Tip of the Quill: A Journal
On gay marriage.

Politically speaking, I’m a pretty staunch moderate, so things like today’s New York Times story “Bush Looking for Means to Prevent Gay Marriage in U.S.” (registration required, yadda yadda yadda), really sticks a burr under my saddle.
First, I believe that sexual preference is right up there with skin color and physical build. Saying that gay couples can’t get married to me is like saying that black couples can’t get married, or fat people can’t get married.
Second, I believe that consertives like Rick Santorum that try to link homosexuality with incest and polygamy need to provide some cold, hard data before they start waving those claims around. Unless the percentage of gay people who engage in incest or hurtful polygamy can be truly proven to be greater than the percentage of straight people involved in the same actions, pipe down.
Third, building on that previous point, aren’t polygamy and marriage theoretically antithetical to one another? If you’re ranting and raving about the gay community engaging in wanton sex and hedonism, then give them a more attractive option by legalizing gay marriage. Rendering that option illegal would seem to only encourage the very behavior you’re condemning.
Fourth, why the hell is it legal for married couples to receive preferred status in anything anyway? Some of the supporters of gay marriage I used to speak with back in college had lists as long as their arms of advantages offered to married couples – most notably things like health insurance. While it makes sense that two people engaged in a dedicated relationship are more likely to live healthier lives than those of us running around reckelessly drinking and engaging in wantonly hedonistic behavior, why does saying “I do” in front of a priest or a judge make that relationship any healthier than one where the two people have simply sworn themselves to each other, like a solid monogamous gay relationship (which would otherwise be marriage)?
Finally, this entire state of affairs smacks of Bush’s willful dissolution of the separation of church and state. Legalizing gay marriage shouldn’t mean that all churches are forced to perform the service, but rendering it illegal would mean that none of them could – which is the government determining what the church can or cannot do. If your religion says that gays can’t be married, fine – then it’s your religion that will have to explain that despite it being legal for gays to be married, this particular church does not condone that type of thing and candidates looking for those services will have to look elsewhere. If this causes a new split in the church, fine – that’s where new religions come from. If the big split between Catholicism and Protestantism came about over the morality of where the King could stick his willy, doesn’t it make sense that a 21st-century split should be equally organically sound?

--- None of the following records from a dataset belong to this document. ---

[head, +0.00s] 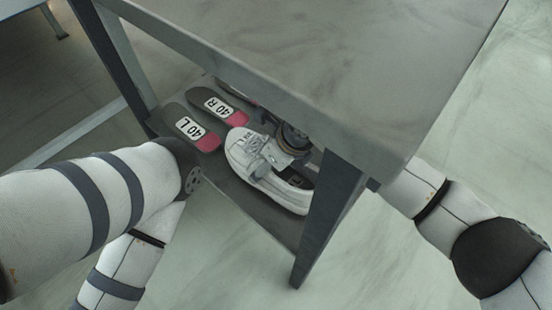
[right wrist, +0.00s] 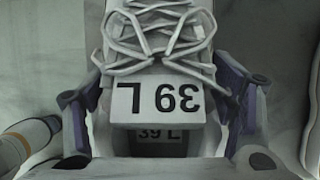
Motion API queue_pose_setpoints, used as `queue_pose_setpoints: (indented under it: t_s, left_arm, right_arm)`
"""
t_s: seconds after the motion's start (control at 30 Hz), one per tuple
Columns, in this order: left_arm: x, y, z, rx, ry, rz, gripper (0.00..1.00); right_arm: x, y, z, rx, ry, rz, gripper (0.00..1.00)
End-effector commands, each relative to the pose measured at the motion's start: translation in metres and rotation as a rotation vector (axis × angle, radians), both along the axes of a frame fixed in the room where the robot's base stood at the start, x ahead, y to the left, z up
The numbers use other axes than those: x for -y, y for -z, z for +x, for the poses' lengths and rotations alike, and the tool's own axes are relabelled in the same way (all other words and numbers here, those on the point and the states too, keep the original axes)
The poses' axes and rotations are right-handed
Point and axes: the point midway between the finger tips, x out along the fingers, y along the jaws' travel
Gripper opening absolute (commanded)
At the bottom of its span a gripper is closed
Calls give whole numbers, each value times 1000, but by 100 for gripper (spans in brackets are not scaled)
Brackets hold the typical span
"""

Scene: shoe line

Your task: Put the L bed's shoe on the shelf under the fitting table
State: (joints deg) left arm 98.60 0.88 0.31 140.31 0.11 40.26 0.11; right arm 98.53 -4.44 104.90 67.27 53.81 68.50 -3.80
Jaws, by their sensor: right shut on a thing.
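A white lace-up shoe (head: 286,194) is at the shelf (head: 235,187) under the grey fitting table (head: 350,75). In the right wrist view the shoe (right wrist: 160,65) has a tongue label and an insole label that both read 39 L. My right gripper (head: 268,148) is shut on the shoe, with a finger on each side in the right wrist view (right wrist: 160,110). I cannot tell whether the sole touches the shelf. The table top hides part of my right arm. My left arm shows at the left of the head view, but its gripper does not.
Pink-and-dark insoles labelled 40 L (head: 185,127) and 40 R (head: 215,106) lie on the shelf left of the shoe. Another dark piece is partly hidden behind them. A table leg (head: 325,215) stands just right of the shoe. The floor in front is clear.

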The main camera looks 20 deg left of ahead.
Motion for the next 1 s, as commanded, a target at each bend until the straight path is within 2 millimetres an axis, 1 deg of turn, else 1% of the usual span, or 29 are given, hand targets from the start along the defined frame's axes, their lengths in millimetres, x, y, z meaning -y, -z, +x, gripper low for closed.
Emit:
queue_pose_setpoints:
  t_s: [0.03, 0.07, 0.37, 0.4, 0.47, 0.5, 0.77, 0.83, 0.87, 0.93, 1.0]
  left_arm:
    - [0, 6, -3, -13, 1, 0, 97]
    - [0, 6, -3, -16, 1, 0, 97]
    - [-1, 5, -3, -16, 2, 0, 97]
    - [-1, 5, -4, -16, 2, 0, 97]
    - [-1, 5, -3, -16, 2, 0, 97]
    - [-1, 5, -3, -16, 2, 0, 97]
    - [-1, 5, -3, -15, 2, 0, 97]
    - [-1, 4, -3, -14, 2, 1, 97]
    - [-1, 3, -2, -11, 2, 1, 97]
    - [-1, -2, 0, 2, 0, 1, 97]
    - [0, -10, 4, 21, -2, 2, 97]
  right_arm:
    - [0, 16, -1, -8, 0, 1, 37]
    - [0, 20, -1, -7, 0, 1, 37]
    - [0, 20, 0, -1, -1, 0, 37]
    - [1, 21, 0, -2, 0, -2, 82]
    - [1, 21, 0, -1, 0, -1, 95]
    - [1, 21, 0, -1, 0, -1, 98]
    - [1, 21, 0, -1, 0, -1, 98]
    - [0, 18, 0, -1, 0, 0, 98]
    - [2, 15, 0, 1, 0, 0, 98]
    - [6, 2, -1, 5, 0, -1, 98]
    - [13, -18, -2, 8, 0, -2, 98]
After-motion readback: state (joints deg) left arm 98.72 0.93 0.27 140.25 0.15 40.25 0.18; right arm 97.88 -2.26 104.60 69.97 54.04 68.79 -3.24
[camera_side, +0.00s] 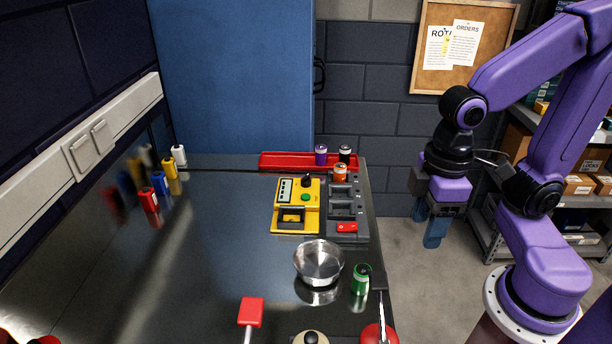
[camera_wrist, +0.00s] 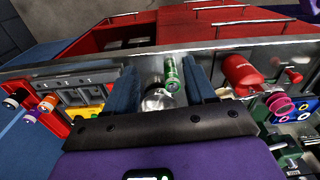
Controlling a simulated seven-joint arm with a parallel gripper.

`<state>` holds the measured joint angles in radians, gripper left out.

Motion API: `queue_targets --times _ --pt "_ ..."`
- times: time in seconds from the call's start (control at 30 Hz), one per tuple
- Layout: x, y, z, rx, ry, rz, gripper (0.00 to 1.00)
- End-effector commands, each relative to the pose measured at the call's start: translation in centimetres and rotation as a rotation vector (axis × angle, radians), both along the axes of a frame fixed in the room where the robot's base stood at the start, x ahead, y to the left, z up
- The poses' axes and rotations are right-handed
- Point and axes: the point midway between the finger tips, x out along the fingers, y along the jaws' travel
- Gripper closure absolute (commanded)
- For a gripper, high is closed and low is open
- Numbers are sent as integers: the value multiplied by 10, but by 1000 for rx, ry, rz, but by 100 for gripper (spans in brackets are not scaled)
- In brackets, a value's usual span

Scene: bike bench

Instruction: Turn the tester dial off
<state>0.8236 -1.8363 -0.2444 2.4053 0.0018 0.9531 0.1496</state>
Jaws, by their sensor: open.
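The yellow tester (camera_side: 283,215) stands toward the back right of the dark bench, with a pale display panel and a green button (camera_side: 305,197). Its black dial (camera_side: 307,181) is near the top right corner; its setting is too small to read. In the wrist view a small yellow patch (camera_wrist: 88,112), probably the tester, shows at the lower left, mostly hidden behind my gripper's body. My gripper (camera_side: 428,222) hangs in the air right of the bench edge, well apart from the tester. In the wrist view my gripper (camera_wrist: 160,68) is open, with nothing held.
A grey charger-like block (camera_side: 346,208) stands right against the tester, with an orange-topped battery (camera_side: 340,173) at its back. A red tray (camera_side: 280,160) lies behind. A metal bowl (camera_side: 319,261) and a green can (camera_side: 361,279) stand in front. The bench's left middle is clear.

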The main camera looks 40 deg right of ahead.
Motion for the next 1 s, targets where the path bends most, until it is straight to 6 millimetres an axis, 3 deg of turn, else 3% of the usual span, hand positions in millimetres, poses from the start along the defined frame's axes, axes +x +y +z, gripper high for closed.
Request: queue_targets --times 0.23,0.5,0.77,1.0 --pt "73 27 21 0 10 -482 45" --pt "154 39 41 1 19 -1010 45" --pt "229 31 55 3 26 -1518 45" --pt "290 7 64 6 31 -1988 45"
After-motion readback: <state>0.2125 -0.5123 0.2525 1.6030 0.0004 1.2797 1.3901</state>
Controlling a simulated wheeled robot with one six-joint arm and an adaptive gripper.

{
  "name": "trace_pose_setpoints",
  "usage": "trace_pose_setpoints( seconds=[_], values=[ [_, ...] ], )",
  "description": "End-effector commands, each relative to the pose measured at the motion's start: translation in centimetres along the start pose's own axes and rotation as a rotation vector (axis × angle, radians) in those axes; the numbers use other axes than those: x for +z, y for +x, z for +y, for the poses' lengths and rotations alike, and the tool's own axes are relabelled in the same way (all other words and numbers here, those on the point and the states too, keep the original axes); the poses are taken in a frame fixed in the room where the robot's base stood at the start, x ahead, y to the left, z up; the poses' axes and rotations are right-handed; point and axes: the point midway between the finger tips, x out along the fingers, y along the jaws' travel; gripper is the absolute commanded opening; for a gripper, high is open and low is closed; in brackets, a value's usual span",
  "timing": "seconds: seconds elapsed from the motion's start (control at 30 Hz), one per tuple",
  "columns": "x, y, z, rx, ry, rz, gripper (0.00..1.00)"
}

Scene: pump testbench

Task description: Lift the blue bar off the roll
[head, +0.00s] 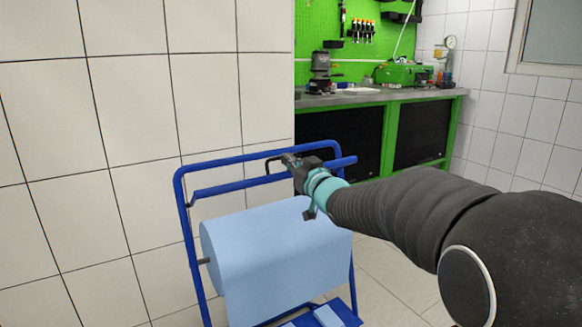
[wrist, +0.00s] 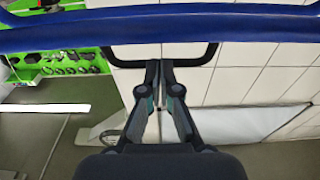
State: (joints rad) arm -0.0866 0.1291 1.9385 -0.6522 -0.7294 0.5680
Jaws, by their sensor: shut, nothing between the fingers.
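The blue bar (head: 240,184) spans the upper part of a blue frame, above the light blue roll (head: 270,250). The bar also crosses the top of the wrist view (wrist: 160,30). A black U-shaped handle (head: 268,164) is on the bar; it shows in the wrist view too (wrist: 205,58). My gripper (head: 287,159) is at this handle. In the wrist view my gripper's fingers (wrist: 160,65) are shut together and overlap the middle of the handle, with nothing held between them. Whether they touch the handle I cannot tell.
The blue frame (head: 186,230) stands beside a white tiled wall (head: 110,150). A green workbench (head: 390,130) with tools and a pegboard is behind. Tiled floor (head: 390,280) is open to the right of the frame.

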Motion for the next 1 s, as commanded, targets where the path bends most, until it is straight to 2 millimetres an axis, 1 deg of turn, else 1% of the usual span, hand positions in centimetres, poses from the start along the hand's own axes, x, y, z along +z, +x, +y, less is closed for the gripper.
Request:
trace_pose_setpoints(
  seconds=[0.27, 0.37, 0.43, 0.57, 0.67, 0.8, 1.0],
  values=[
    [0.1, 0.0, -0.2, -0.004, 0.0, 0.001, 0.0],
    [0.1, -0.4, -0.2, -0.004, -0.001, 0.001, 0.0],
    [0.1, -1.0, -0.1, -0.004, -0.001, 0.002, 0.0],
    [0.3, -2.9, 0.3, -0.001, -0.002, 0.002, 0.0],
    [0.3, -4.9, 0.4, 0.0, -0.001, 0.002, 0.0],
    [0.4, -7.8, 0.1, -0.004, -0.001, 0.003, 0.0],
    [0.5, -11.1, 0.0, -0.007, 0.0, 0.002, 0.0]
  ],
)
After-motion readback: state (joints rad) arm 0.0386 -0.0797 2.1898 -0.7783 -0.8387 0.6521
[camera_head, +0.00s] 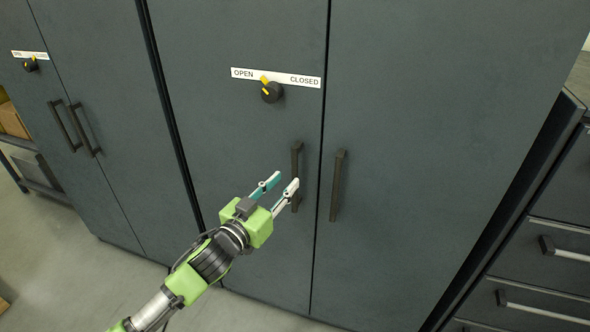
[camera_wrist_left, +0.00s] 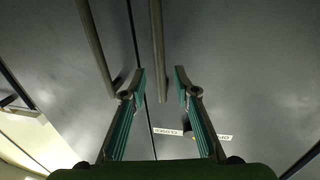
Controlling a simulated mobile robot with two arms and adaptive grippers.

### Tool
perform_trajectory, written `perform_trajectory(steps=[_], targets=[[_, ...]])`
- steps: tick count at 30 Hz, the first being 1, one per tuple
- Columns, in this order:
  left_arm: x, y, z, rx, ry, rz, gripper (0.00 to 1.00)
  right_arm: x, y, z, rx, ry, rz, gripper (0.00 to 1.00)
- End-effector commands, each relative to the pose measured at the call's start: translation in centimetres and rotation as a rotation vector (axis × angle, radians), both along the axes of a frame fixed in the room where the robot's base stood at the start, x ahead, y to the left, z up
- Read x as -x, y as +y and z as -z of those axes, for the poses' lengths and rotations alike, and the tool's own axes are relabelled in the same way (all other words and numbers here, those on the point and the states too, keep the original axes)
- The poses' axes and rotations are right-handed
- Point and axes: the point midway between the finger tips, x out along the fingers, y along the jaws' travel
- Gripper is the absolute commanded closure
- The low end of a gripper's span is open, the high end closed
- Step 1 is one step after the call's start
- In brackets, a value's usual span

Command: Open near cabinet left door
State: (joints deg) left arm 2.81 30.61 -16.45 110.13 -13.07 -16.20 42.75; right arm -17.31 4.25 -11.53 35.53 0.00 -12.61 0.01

What’s worrying about the gay marriage issue at hand right now is that the separation of church and state was implemented to prevent this very state of affairs, namely the chaos and persecution that was so heavy-handed in Europe way back in the day.
Which brings me to my final point – unless conservatives can really and truly prove that this particular lifestyle is harmful (in the same way that, say, child prostitution and heroin are harmful), then isn’t slamming legal mandates down onto alternate lifestyles a very pointed violation of their constituents’ right to the pursuit of happiness?
In short, while there may be plenty of reasons why churches should not be legally forced to perform gay marriages, rendering it illegal for any church to provide such a service, or legally condoning discrimination based on sexual preference, feels to me like the very same prejudice that our country fought back in the 60s. While we may be forced to grudgingly accept some more draconian laws after 9/11, our country’s newfound conservativism should not extend to the curbing of civil rights.